Turning privacy intent into operational control

At inq., we see privacy, security, and connectivity as inseparable. Visibility, monitoring, managed enforcement, and clear reporting are the foundation. Without them, privacy risk cannot be measured, let alone reduced.

That is why our managed connectivity and security services focus on delivering operational outcomes: continuous link monitoring, built-in threat protection, vulnerability visibility, identity-aware access, and evidence-driven incident reporting. These capabilities allow organisations to prove control rather than merely claim it.

For African organisations, this approach matters. It recognises that infrastructure constraints exist. It acknowledges that in-house security teams are often stretched thin. And it replaces fragile manual processes with managed, automated controls that function even when conditions are less than ideal.

 

A practical next step

Data Privacy Day should not be treated as a one-off compliance reminder. It is an opportunity to ask, can we prove that our systems enforce privacy even when networks fail, devices move, and people make mistakes?

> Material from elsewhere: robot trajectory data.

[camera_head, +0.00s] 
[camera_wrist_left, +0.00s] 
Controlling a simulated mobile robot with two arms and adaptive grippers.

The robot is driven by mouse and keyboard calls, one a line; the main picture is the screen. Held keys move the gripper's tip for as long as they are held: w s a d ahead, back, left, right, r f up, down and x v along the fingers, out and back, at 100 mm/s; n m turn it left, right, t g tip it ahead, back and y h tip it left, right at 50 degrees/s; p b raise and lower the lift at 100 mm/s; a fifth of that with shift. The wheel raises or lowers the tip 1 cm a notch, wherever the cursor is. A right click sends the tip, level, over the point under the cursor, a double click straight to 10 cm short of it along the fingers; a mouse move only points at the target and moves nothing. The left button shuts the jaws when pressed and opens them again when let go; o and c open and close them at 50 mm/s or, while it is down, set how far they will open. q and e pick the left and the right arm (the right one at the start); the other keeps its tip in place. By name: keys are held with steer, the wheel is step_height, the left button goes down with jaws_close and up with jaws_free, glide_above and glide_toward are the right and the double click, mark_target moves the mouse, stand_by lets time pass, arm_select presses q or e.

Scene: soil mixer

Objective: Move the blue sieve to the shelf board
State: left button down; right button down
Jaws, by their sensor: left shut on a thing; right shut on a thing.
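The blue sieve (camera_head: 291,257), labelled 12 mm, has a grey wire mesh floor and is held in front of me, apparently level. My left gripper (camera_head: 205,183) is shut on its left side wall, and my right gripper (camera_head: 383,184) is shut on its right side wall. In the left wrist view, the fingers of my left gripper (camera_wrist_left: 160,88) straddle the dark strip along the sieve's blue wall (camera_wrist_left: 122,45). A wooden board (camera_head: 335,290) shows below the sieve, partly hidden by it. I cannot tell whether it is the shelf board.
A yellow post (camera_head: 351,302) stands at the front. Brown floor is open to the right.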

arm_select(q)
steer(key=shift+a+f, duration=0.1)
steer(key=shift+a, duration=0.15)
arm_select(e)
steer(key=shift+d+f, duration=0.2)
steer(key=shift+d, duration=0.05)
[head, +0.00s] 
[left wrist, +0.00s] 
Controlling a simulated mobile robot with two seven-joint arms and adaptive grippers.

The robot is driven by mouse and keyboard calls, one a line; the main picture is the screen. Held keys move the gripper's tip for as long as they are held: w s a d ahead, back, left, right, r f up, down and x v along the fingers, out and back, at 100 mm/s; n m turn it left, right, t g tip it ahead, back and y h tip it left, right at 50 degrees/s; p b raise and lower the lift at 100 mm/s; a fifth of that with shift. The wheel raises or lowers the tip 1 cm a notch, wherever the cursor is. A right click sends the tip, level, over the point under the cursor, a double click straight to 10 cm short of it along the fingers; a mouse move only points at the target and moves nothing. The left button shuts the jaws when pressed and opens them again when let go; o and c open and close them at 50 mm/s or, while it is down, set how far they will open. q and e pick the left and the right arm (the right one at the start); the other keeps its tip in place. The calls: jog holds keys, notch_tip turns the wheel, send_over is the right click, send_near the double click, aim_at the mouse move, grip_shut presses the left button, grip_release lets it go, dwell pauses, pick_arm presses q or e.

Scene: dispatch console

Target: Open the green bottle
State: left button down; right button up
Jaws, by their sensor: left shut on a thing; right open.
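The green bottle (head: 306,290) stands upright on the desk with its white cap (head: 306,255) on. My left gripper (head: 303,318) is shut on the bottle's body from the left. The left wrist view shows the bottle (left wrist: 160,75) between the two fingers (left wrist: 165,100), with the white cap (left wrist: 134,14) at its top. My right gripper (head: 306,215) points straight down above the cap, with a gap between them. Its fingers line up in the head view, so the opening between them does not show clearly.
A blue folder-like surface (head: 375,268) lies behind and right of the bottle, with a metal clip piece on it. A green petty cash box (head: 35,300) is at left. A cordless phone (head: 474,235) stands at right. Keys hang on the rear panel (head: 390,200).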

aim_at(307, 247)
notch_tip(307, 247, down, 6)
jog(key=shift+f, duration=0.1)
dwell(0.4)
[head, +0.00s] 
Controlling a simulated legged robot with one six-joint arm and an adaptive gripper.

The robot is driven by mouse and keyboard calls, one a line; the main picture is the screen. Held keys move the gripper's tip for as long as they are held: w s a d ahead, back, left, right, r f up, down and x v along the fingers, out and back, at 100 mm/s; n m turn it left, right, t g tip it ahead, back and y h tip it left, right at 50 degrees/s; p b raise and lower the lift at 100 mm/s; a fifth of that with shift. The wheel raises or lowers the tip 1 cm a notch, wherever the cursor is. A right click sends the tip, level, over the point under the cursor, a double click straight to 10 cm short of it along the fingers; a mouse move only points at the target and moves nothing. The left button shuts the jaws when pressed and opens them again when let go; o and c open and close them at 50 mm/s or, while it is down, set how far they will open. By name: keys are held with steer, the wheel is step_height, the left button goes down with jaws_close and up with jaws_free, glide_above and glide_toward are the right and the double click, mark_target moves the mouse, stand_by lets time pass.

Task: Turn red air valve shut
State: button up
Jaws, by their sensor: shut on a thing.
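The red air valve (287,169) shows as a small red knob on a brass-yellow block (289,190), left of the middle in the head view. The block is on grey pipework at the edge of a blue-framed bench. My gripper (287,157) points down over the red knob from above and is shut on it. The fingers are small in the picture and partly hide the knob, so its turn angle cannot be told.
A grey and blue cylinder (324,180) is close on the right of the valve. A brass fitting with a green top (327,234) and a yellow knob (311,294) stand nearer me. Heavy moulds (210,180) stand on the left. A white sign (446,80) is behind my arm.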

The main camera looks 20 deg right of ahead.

For organisations, this starts with reviewing where sensitive data resides, who has access, and what controls are enforced by default. For individuals, it begins with understanding digital habits and tightening basic hygiene.

And for technology leaders, it means ensuring privacy-by-design is not a document on a shelf, but a property of the architecture itself.

Privacy that works only in ideal conditions is not privacy. In Africa, systems must be designed to succeed in real situations. That is where trust is built and where it is most easily lost.